We were in love with the Marriage Encounter Weekend, and still
are, but more and more we're understanding that it was the people
on those Weekends that mattered. They had the needs, and the Weekend
met them. But what about all the people who weren't interested in
going? They deserved to be loved, too.
We ran and got elected to our parish council. On a scale of 1 to
10, I personally would give it a 3. But we gave it a good shot for
two years, and, we think, had an impact on people "We became
the parish contact for our Bishop's program. Definitely a 1. Then
we got involved with the engaged-a 7 or maybe even an 8. We know
that nothing will ever be a 10, because we can't stop comparing
to Marriage Encounter-a 102.
For us, it has been special-a once-in-a-lifetime, never-to-be-repeated,
all-engrossing involvement, and there will never be an equal to
it-and that's OK. That doesn't mean we give up on all the other
ways we can find to minister to people. And the people are every-where,
wondering if tomorrow has to be just like today, wondering why Popes
and Presidents get shot, wondering if anybody really cares about
them. We do, and you do. But they need more than just caring. They
need our passionate involvement with them.
Sometimes we figure it's time to change our phone number, or move.
It's time for a rest, it's all too much. And maybe it is, maybe
we have to be a little more careful about saying "yes"
too often. But that's us, not it. I got a call last month to help
collect for the Bishop's Fund. I said, "No, we're spread too
thin." The next thing I knew, Tippy was calling back saying,
"Yes." I got a bit annoyed, but she said, "They need
help." And the important word to her was "they,"
not "help."
Sometimes it's hard to find the line between ministering to people
and doing good. They really are both needed. When we're ministering,
though, we feel the pain and the needs of people and we'll do anything
to fill those needs. The emphasis is on people, not the work. We
put out our parish newspaper for awhile. That was a job we were
doing, pure and simple, because we had no idea who read that paper,
if they read it, or what they needed to read about.

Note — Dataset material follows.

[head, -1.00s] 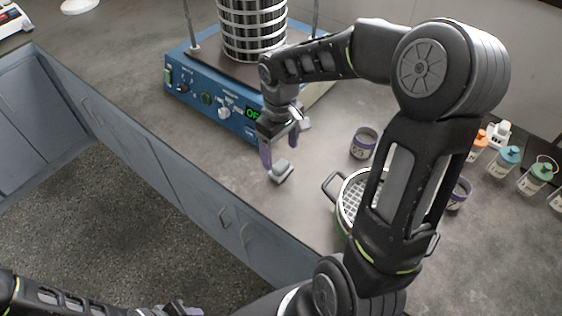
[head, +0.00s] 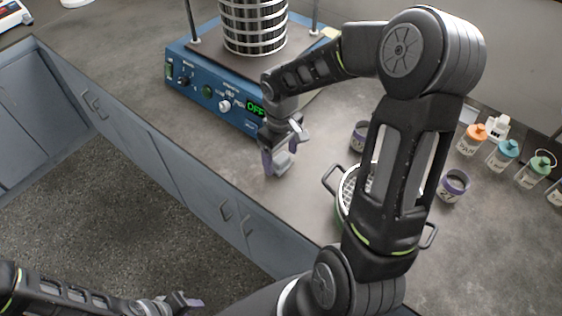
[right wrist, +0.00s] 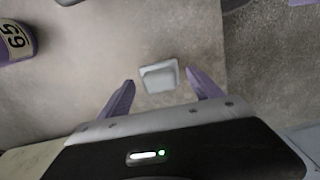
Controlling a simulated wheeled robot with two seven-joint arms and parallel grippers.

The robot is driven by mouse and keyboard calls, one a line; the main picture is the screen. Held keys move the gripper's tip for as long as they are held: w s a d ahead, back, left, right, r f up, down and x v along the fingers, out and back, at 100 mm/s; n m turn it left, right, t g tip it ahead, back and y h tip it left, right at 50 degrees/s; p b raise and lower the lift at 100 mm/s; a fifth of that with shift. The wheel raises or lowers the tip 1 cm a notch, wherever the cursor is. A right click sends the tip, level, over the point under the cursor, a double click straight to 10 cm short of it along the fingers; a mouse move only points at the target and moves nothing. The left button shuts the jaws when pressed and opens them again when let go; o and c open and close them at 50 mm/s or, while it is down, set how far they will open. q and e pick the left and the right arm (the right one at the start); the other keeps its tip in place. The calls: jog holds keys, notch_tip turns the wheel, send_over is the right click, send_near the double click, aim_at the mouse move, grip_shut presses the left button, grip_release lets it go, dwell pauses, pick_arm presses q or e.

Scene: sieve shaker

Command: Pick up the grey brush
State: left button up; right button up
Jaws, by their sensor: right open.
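The grey brush (head: 284,168) lies on the bench near its front edge, partly hidden by my right gripper in the head view. In the right wrist view the brush (right wrist: 159,77) shows as a small pale grey block. My right gripper (head: 280,158) is open just above it, its purple fingers pointing down. In the right wrist view the two fingertips (right wrist: 161,82) are on either side of the brush, with gaps on both sides. My left gripper (head: 186,301) is low at the bottom left, away from the bench top; its opening is unclear.
A blue sieve shaker (head: 213,98) reading OFF, with a sieve stack (head: 252,25), stands behind the gripper. Right of the brush are a green pot-like sieve with handles (head: 333,181) and purple-rimmed cups (head: 454,186). Several capped bottles (head: 472,140) stand at the far right.

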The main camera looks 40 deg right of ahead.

The parish council was a job, at least for us. We saw lots of needs
there, and at times we ached for all those who were searching for
a family within the parish and getting lost. But we were never able,
somehow, to get past the paper shuffling and task assignments to
zero in on those people in a personal way. The contact and the caring
on a sustained basis was missing for us.
We were asked, once, with a large group of people, to bring a full
cup. The size of the cup didn't matter; perhaps we had a small one,
perhaps a large one. The plea was that whatever size was brought,
bring it full.
We find that both comforting and challenging. Comforting because
we don't have to compare ourselves to the Joneses, who seem able
to do so much and not ever waiver. We can just do all we're able
and that's all that's asked. And challenging, because we only found
the size of our cup by pushing it to its limit. The size of our
cup can change from month to month; some-times it's only an egg-cup,
sometimes a barrel. But we try and bring all we have.
Thoreau wound up in jail once, for refusing to pay an unjust tax.

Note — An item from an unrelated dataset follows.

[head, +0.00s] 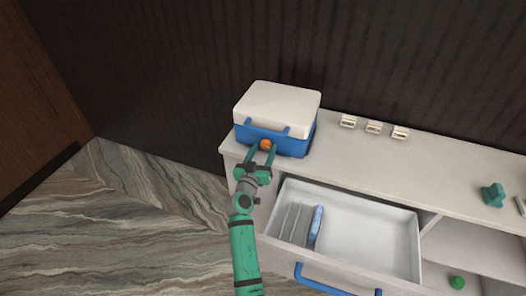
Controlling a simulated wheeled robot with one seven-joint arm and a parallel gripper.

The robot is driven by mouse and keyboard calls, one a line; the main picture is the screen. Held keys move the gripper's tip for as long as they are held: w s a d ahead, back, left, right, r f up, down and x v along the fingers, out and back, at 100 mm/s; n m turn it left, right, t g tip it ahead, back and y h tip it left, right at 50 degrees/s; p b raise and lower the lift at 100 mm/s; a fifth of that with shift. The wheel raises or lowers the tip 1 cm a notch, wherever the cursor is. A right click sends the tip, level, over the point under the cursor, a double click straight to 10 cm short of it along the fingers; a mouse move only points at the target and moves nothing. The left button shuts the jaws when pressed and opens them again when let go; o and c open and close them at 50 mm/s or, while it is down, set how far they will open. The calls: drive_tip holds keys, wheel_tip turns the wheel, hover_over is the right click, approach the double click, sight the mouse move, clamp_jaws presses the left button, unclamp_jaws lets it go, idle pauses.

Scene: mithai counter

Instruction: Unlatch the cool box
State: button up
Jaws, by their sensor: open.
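The cool box (277,114) stands on the left end of the counter in the head view. It has a blue body and a white lid, and the lid looks closed. A blue handle shows across its front. A round orange piece (265,145), which looks like the latch, is on the front of the box. My gripper (262,151) is open at the front of the box, with its green fingers on either side of the orange piece. I cannot tell whether the fingers touch it.
The white counter top (450,179) runs to the right. Several small cream blocks stand behind, one of them here (373,127). A green object (493,195) stands at the right. An open drawer (372,240) juts out below, with a blue item (316,226) inside. A green lump (457,282) lies on a lower shelf.

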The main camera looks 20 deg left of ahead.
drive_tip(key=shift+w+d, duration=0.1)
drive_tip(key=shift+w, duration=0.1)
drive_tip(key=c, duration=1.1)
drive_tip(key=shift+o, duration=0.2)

And Emerson, walking by, saw him behind the barred windows. Emerson
said, "What are you doing in there, Henry?" And Thoreau
replied, "What are you doing out there, Ralph?"
And there it is, and it's unassailable. If you're not part of the
solution, you're part of the problem! We know the solution-it’s
loving people who need love, with a wild, sustaining passion that
doesn't count cost and doesn't measure and doesn't ask why. It’s
being crazy enough and daring enough to risk being different and
getting others to sit up and question the way they're living. We
know we can change the world with that kind of ministry.